Puncta 08.08.21
Minggu Biasa XIX
Yohanes 6: 41-51
SUATU kali, saya mendampingi grup ziarah ke Tanah Suci. Ada banyak keluarga, pasutri dan anak-anak yang ikut.
Ada sepasang suami istri yang selalu bawa nasi untuk sarapan di hotel.
“Bapaknya ini, kalau tidak makan nasi, tidak bisa romo. American breakfast atau makan roti, telur, keju dan sosis tidak kenyang. Pokoknya harus nasi,” kata sang isteri.
Mereka sudah menyiapkan segala sesuatu; mulai dari rice cooker, beras, abon, sambel goreng kentang, terik tempe, bahkan sambal dengan aneka rasa.
Bagi orang Indonesia, roti bukan makanan pokok. Kalau belum makan nasi, ya rasanya seperti belum kenyang.
Waktu di Seminari Tahun Rohani Jangli, kami diajari membiasakan diri sarapan roti tiap hari Kamis. Hari Rabu kami bergiliran membikin roti tawar sendiri di dapur susteran.
Hasil karya bikin roti disajikan untuk sarapan bersama.
Romo Natasusila Pr, rektor waktu itu ,berkomentar, “Kuwi sarapan apa wong kaliren?” (Itu sarapan atau orang kelaparan).
Romo melihat piring frater-frater penuh dengan roti. Sepiring berisi tiga tingkat sekaligus.
Ada yang komentar, “Gak kenyang Romo, kalau hanya makan selapis.”
Biasa makan thiwul, disuruh makan roti. Gak ngefek! J
am kuliah perut rasanya melilit-lilit, protes minta diisi.
Orang Yahudi bersungut-sungut kepada Yesus, karena Dia berkata, “Akulah roti yang telah turun dari surga. Jikalau seorang makan dari roti ini, ia akan hidup selama-lamanya. Dan roti yang Kuberikan itu ialah daging-Ku, yang akan Kuberikan untuk hidup dunia.”
Roti adalah makanan pokok orang Yahudi. Makanan yang harus ada untuk membuat hidup menjadi kuat.

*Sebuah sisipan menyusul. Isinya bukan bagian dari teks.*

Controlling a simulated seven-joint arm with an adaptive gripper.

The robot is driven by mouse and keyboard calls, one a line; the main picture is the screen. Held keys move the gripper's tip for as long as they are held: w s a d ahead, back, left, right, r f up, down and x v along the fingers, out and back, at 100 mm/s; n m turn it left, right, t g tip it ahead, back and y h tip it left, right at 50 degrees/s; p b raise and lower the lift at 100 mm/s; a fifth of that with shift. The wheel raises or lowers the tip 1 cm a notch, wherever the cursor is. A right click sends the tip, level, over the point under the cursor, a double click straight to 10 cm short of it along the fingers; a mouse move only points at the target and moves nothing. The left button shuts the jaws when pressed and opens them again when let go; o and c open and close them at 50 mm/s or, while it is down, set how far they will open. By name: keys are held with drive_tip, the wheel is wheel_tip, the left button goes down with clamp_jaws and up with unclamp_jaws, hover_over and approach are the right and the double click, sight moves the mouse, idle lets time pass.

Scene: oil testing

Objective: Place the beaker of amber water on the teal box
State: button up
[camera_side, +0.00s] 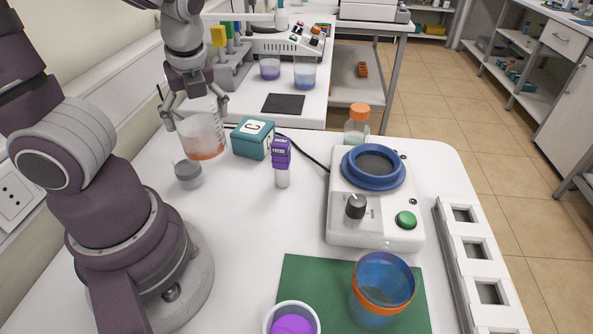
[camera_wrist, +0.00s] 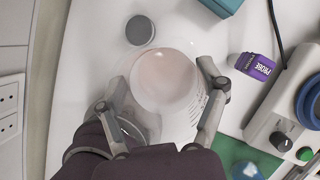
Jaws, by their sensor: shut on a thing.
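The clear beaker of amber water (camera_side: 203,138) has graduation marks and an orange-amber layer at its bottom. My gripper (camera_side: 195,108) is shut on its sides from above. The wrist view shows the beaker (camera_wrist: 165,80) between the two fingers (camera_wrist: 166,88). It looks upright, and I cannot tell exactly how high its base is. The teal box (camera_side: 253,140), with a white label marked C on top, stands just right of the beaker, apart from it. A corner of the box (camera_wrist: 224,5) shows at the top of the wrist view.
A small grey-topped container (camera_side: 187,172) stands just below the beaker. A purple-capped probe bottle (camera_side: 281,162) stands right of the box. Further right are an orange-capped bottle (camera_side: 357,124) and a white device with blue ring (camera_side: 374,168). A green mat (camera_side: 300,272) lies in front.

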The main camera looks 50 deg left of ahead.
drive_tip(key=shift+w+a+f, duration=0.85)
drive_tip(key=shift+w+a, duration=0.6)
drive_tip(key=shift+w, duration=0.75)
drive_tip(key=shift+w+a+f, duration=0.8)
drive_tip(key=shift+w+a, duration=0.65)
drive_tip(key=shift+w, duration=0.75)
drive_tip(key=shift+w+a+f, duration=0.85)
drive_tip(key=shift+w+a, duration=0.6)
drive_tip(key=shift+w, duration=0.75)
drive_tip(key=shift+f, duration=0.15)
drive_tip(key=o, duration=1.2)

Tanpa roti mereka tidak bisa hidup.
Seperti dahulu mereka diberi “manna” roti dari surga oleh Tuhan.
Orang makan bukan hanya supaya kenyang, tetapi supaya hidup.
Sekarang Yesus memberikan Diri-Nya untuk menjadi makanan supaya kita hidup dan sampai pada hidup kekal.

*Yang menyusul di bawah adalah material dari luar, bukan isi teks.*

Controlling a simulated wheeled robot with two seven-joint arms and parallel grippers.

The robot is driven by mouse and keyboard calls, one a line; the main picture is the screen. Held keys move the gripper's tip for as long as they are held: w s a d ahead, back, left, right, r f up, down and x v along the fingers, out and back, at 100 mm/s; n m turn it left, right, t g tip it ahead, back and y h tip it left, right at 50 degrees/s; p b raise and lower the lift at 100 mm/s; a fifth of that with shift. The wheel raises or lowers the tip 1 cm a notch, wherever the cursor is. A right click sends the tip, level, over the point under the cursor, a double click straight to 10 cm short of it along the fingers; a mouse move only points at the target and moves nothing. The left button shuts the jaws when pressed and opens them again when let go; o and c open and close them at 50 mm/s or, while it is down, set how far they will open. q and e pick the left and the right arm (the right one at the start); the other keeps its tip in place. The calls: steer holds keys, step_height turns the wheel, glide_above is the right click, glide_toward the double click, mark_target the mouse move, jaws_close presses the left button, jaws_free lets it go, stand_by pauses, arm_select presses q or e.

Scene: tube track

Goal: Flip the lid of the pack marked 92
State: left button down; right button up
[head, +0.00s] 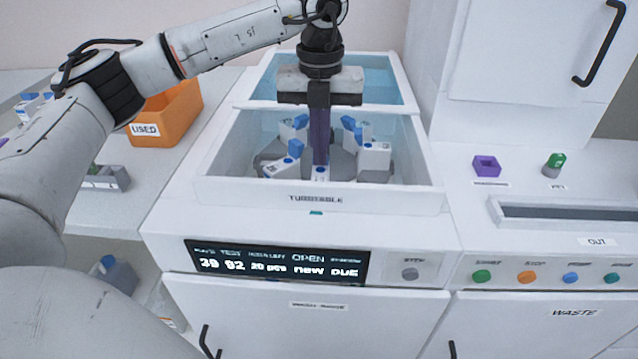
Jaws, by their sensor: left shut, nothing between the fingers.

Yesus memberikan Diri-Nya untuk dipecah-pecah dan dibagi dalam Ekaristi. Pribadi Yesus yang dikurbankan itulah roti hidup bagi kita.
Bukan sekedar makanan yang mengenyangkan, sesudah itu lapar lagi. Tetapi makanan yang membawa kita kepada hidup yang kekal.
Kalau roti atau nasi atau thiwul atau ubi itu mengenyangkan perut. Namun sebentar lagi, kita akan merasa lapar.
Tetapi kalau kita menyatu dengan roti yang diberikan Yesus, yakni Tubuh dan Darah-Nya akan membawa kita ke hidup yang kekal.
Kita dijamin tidak akan lapar lagi. Syaratnya adalah kita menyatu dengan Kristus, Sang Roti hidup.
Maukah kita semakin hari semakin mendekatkan diri dengan Yesus? Maukah kita hidup seturut dengan nilai-nilai Kristus sendiri?
Tiap hari selalu makan roti.
Namun tidak bisa merasa kenyang.
Kita butuh makanan rohani,
Yang membuat hati damai dan tenang.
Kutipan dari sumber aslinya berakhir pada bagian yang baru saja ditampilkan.